◆ GIVEN MATERIAL
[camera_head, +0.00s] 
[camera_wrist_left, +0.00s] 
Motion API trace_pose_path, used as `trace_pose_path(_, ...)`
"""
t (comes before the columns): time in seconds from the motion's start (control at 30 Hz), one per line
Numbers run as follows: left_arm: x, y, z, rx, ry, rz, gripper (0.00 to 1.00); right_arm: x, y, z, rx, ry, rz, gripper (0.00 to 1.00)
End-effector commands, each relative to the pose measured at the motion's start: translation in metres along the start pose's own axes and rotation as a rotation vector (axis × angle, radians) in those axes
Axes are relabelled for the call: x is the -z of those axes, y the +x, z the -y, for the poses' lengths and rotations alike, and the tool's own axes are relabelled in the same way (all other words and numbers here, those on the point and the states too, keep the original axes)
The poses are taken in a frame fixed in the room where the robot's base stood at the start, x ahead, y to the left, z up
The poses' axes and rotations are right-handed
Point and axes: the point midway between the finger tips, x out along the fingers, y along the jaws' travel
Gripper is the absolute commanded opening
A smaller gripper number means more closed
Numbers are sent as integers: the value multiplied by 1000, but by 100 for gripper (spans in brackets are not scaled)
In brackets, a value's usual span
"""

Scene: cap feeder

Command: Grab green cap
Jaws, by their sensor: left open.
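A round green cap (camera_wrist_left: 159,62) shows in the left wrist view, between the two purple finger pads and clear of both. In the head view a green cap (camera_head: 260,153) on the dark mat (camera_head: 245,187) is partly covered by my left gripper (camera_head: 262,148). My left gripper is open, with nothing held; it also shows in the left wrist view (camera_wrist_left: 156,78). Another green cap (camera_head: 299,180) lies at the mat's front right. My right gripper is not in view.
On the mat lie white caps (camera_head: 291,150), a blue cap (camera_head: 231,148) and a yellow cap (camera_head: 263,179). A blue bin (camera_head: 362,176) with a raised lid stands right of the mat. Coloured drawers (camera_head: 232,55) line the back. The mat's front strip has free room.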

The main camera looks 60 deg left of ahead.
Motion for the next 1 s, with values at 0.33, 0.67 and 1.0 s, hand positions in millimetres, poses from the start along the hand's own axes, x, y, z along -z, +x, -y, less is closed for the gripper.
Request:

◆ WHAT YOU SHOULD DO
Check every line of the listing for the string "closed" and report how many lines have it, as a number alone.

◆ COMPLETE RESPONSE
2